◆ **EXERCISE TASK**
Your task is to retype the lines from the opening of the material through the line that includes "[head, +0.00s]". Do not copy the pictures.

───

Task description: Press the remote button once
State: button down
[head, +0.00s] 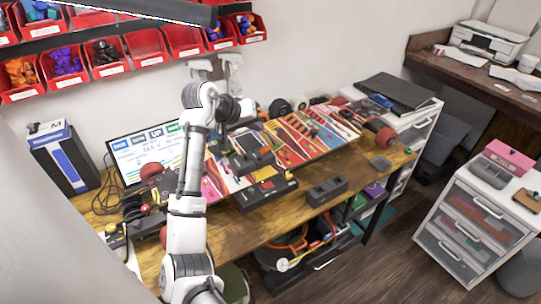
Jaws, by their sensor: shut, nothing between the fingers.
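My arm rises in front of the workbench (255,235) and bends over it to the right. My gripper (254,163) appears as a dark shape above the bench and is shut and empty. Its fingertips are too small to make out. A black box with red and yellow parts (267,188) lies just below and right of it. A small yellow-and-black device (115,238) lies at the bench's left front end, well away from my gripper. I cannot tell for sure which thing is the remote, and no button is clear.
A lit monitor (143,150) stands at the bench's left rear. A tool board (310,135) and a grey block (327,191) are on the bench. Red bins (110,60) hang above. A drawer cabinet (465,228) stands at right, with clear floor before it.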

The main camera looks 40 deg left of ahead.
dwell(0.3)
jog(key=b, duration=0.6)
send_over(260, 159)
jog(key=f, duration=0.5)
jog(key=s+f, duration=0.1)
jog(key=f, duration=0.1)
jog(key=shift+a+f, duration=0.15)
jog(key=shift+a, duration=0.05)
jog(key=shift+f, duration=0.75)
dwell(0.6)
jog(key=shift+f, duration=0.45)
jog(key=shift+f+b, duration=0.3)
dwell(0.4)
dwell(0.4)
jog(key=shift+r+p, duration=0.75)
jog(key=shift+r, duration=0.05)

───

◆ **SOLUTION TO THIS TASK**
Task description: Press the remote button once
State: button down
[head, +0.00s] 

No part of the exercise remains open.